The river soon mellows out.
- 35.1 / 1.3
- The river curves past many new houses of so-called Badley Ranch on
river left. Eddy out river right at a cable car and walk a dirt road
to Mackay Bar Lodge, or continue floating downstream .3 mile to an
excellent set of camps on a large shaded bench on river left. If you
plan to camp, stop at the high end of the bench to check, because the
camp nearest the confluence might be occupied by main Salmon rafters.
- 36.4 / 0
- Confluence with the main Salmon river.
Mackay Bar village is situated a short distance upstream.
The end-of-road boat ramp is 22.5 miles downstream.

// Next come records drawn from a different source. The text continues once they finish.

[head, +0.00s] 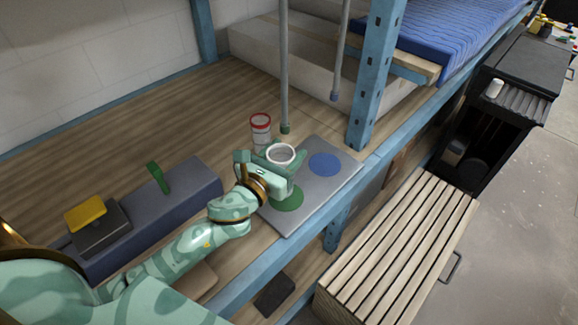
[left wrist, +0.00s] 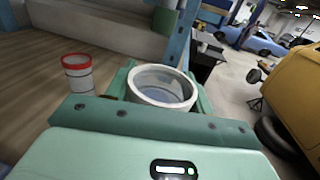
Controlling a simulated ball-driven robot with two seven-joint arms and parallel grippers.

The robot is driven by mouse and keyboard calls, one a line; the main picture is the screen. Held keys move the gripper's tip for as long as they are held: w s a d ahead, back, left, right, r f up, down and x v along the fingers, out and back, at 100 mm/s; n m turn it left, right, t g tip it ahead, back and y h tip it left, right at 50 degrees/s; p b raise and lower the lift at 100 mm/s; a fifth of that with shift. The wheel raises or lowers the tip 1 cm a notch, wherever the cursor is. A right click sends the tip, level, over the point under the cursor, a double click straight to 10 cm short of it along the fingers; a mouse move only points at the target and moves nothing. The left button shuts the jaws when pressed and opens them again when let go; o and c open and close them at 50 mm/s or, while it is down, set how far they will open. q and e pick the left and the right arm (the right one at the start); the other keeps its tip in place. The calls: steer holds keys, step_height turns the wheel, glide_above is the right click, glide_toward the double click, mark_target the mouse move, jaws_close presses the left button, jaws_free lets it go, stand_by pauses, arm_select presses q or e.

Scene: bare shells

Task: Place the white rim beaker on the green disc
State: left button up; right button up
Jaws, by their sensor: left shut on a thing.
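The white rim beaker (head: 281,154) is in my left gripper (head: 279,164), whose fingers are shut around it. The beaker also shows in the left wrist view (left wrist: 162,86), upright between the fingers. Gripper and beaker are over the grey plate (head: 318,167), near the green disc (head: 287,198). The near part of the green disc shows below the gripper; the rest is hidden. I cannot tell the exact height of the beaker above the plate. My right gripper is in neither view.
A red-rimmed beaker (head: 260,131) stands on the wooden shelf behind the plate; it also shows in the left wrist view (left wrist: 77,73). A blue disc (head: 325,164) lies on the plate's right. Grey rods (head: 284,70) hang behind. A blue post (head: 377,75) stands at the right.

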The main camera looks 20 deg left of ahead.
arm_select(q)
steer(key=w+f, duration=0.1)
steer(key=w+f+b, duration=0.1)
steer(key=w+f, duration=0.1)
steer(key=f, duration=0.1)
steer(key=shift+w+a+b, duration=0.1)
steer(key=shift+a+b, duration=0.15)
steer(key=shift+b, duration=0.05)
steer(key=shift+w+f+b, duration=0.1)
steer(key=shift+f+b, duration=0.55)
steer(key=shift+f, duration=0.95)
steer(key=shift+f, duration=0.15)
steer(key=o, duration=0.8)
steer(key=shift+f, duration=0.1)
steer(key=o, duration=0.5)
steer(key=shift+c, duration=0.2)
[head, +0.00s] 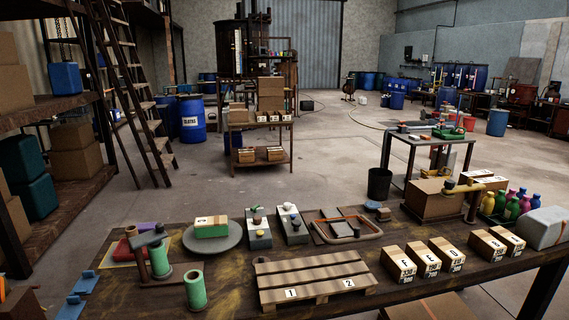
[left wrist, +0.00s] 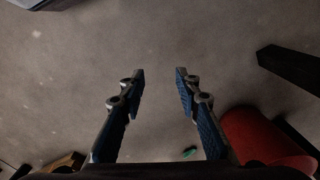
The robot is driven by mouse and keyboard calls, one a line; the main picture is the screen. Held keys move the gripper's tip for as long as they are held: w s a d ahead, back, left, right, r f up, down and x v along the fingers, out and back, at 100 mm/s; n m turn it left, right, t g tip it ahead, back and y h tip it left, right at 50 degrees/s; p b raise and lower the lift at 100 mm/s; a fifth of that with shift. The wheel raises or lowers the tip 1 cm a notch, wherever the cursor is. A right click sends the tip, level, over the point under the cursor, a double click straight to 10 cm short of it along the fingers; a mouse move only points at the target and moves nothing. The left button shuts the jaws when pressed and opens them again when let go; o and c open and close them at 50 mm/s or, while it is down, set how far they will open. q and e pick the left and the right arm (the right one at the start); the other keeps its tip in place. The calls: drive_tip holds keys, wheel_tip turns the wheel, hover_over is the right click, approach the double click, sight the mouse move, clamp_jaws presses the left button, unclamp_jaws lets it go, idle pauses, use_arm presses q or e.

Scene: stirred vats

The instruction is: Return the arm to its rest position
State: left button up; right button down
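My left gripper (left wrist: 160,76) shows in the left wrist view. Its two blue-padded fingers are apart with nothing between them, and bare grey floor lies beyond them. I see neither of my grippers clearly in the head view. My right gripper is not in view.
In the head view, a long workbench (head: 222,288) holds a slatted pallet (head: 312,273), small cartons (head: 398,264), green spools (head: 196,290) and a round grey disc (head: 228,240). In the left wrist view, a red cylinder (left wrist: 262,138) lies right of the fingers and a dark beam (left wrist: 288,66) above it.

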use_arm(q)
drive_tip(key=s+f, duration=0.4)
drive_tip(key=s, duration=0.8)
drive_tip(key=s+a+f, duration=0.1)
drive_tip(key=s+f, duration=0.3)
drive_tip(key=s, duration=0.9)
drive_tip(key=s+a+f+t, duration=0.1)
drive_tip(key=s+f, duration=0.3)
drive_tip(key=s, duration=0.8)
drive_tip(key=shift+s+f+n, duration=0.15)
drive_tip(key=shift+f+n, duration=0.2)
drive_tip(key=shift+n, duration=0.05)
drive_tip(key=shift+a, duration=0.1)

The 22.5 miles on the main Salmon contain a lot of flatwater,
or gently moving water at higher flows.
Sneak routes are possible in most rapids,
but you must run several big waves and holes,
including a class III- drop about halfway,
and Chittam, a big class III-IV just above take-out.
The end-of-road takeout has an outhouse and three concrete boat ramps,
two quite steep. Vinegar Creek, another big class III rapid,
is about half a mile downstream.
Shuttle service is available from the general store in Yellow Pine.
For details call Tom or Nancy Richter, 208-633-3300.
To reach take-out from Riggins (153 miles north of Boise on highways
55 and 93) turn east across the Little Salmon at the south end of town
onto USFS Road 103. Continue 20 miles on pavement, then on dirt,
to the Carey Creek take-out. A short-cut is available near the
end of road at Carey Creek to Lick Creek road, all unpaved.
To reach put-in from McCall (107 miles north of Boise on highway 55,
or 46 miles south of Riggins) turn east onto Lick Creek Road near
the center of town. Drive past Little Payette Lake and a campground,
where the paved road changes to mostly dirt. Continue uphill over
6700' Lick Creek Summit, obviously closed in winter and early spring.
Descend steeply to the Secesh river, where you find a nice campground
after a bridge crossing. Continue about 11 miles to the confluence.
To reach McCall, assuming paid shuttle, drive west for 20 miles
along the main Salmon on USFS Road 103, first dirt, then paved.
Cross the Little Salmon river into town.